**Given instruction**
Below are the records; extract from them the line containing "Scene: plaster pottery" to the line containing "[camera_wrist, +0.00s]", both lines included, exactly and with no pictures.

**Records supplied**
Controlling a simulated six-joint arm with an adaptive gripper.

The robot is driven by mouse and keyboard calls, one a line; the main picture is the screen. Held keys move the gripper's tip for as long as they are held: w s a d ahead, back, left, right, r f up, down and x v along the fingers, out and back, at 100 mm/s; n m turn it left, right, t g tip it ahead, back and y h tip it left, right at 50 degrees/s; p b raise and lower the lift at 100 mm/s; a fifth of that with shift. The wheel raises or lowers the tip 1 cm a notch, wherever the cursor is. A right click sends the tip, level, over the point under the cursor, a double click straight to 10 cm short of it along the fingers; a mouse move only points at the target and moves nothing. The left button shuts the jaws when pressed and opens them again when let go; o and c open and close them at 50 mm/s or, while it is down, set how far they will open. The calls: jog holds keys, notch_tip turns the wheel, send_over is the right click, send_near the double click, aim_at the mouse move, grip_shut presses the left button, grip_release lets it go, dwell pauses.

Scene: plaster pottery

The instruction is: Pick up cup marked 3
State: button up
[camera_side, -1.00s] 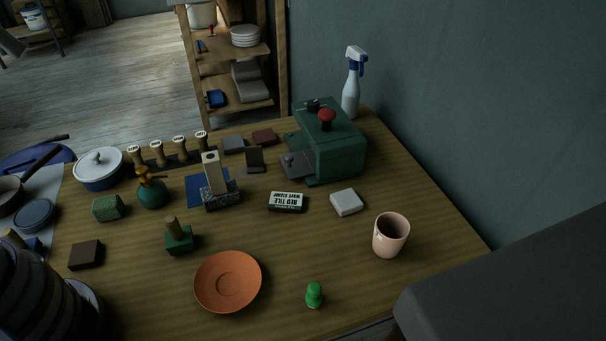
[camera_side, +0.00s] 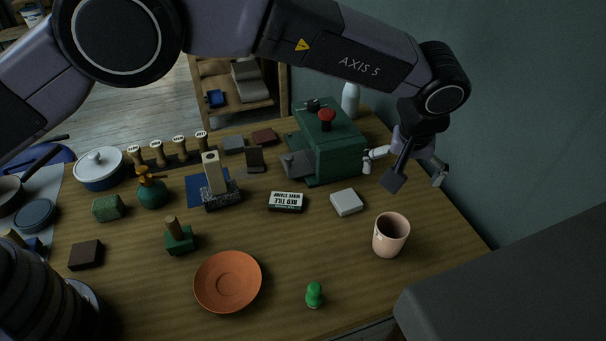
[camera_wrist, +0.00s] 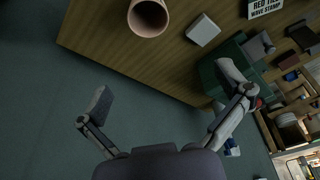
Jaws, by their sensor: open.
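A pale pink cup (camera_side: 390,236) stands upright on the right side of the table. A small light mark shows on its side, too small to read as a number. In the wrist view the cup (camera_wrist: 148,17) is at the top, its open mouth towards me. My gripper (camera_side: 405,175) hangs above and behind the cup in the side view, apart from it. Its fingers are spread with nothing between them. In the wrist view my gripper (camera_wrist: 165,103) is also open, and bare dark floor and table edge show between its fingers.
A white block (camera_side: 346,203) lies left of the cup. A green machine (camera_side: 335,150) with a red knob stands behind it. A green peg (camera_side: 314,294) and an orange saucer (camera_side: 228,282) are in front. A grey surface (camera_side: 520,290) fills the lower right. Bare table surrounds the cup.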

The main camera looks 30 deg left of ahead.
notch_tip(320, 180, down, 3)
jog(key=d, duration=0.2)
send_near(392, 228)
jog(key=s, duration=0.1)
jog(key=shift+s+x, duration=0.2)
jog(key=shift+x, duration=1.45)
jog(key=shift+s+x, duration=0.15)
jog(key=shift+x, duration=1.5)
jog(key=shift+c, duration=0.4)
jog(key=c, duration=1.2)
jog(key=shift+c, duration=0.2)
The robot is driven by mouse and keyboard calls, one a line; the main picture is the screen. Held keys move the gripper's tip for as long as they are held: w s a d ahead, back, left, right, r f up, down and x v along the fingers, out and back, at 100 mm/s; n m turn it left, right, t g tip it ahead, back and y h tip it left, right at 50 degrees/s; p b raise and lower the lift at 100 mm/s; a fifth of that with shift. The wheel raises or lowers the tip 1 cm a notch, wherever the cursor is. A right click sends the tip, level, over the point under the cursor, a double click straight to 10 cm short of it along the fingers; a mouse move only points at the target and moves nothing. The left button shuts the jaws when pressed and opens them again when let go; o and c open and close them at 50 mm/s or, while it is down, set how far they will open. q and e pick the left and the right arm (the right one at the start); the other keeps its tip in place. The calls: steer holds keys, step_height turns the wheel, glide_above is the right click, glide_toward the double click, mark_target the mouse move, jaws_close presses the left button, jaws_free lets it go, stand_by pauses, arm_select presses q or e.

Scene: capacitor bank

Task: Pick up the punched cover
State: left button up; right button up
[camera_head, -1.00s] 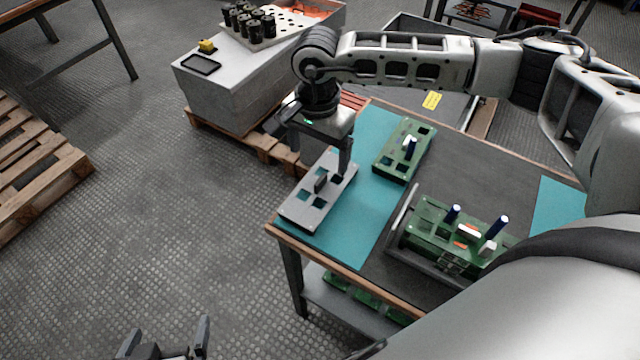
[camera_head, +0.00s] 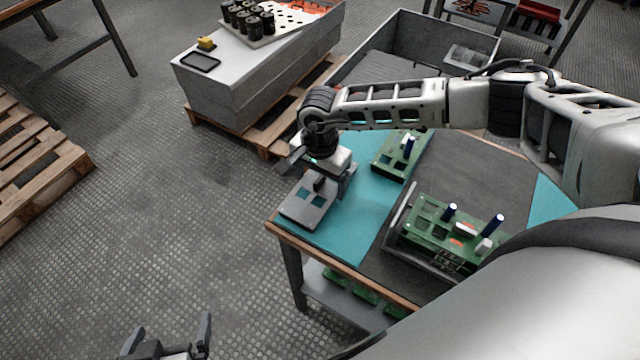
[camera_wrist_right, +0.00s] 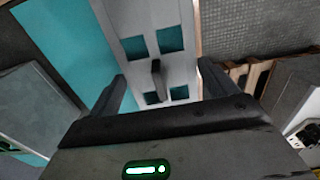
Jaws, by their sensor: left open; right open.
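The punched cover (camera_head: 304,208) is a flat grey plate with square cut-outs and a small upright dark handle. It lies on the teal mat (camera_head: 345,236) at the table's left end. My right gripper (camera_head: 332,180) is open above the cover's far part and hides that part in the head view. In the right wrist view the cover (camera_wrist_right: 151,19) runs between the two open fingers, and its handle (camera_wrist_right: 157,78) stands between them, apart from both. My left gripper (camera_head: 165,338) is open and empty, low at the bottom left, away from the table.
A green circuit board (camera_head: 390,163) lies behind the cover on the mat. Another board with blue and white parts (camera_head: 440,222) sits in a dark holder to the right. A grey cabinet (camera_head: 225,95) with black cylinders stands on a pallet at the back.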

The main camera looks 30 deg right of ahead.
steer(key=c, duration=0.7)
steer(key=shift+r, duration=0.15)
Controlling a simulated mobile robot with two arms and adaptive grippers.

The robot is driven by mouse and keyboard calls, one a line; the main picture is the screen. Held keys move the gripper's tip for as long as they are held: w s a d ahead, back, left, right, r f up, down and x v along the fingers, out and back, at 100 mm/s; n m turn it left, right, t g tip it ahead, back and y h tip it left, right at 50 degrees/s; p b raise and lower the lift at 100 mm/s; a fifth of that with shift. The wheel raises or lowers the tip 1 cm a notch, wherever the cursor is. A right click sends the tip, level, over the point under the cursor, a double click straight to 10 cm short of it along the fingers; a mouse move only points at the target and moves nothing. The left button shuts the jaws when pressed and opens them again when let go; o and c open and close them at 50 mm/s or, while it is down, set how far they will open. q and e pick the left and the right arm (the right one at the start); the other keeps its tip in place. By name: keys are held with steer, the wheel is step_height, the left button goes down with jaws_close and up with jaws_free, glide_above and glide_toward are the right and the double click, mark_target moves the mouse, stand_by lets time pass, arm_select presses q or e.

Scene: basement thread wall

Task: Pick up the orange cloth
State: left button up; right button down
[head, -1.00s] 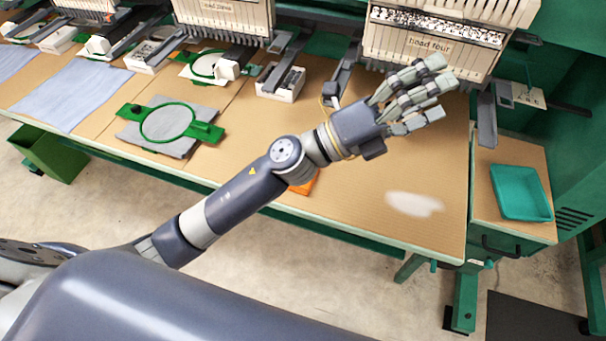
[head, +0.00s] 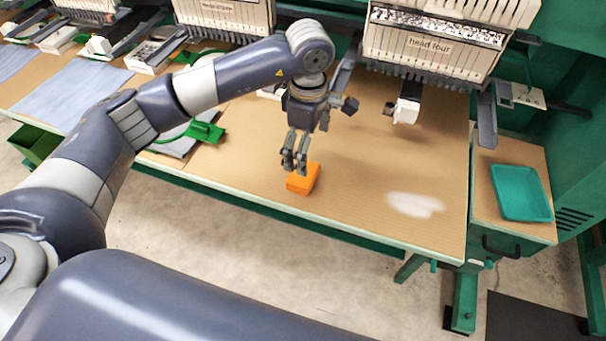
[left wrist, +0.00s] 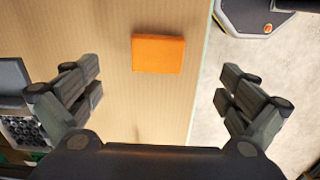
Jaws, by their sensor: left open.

**Solution for this task**
Scene: plaster pottery

The instruction is: Pick up cup marked 3
State: button up
[camera_side, -1.00s] 
[camera_side, +0.00s] 
[camera_wrist, +0.00s] 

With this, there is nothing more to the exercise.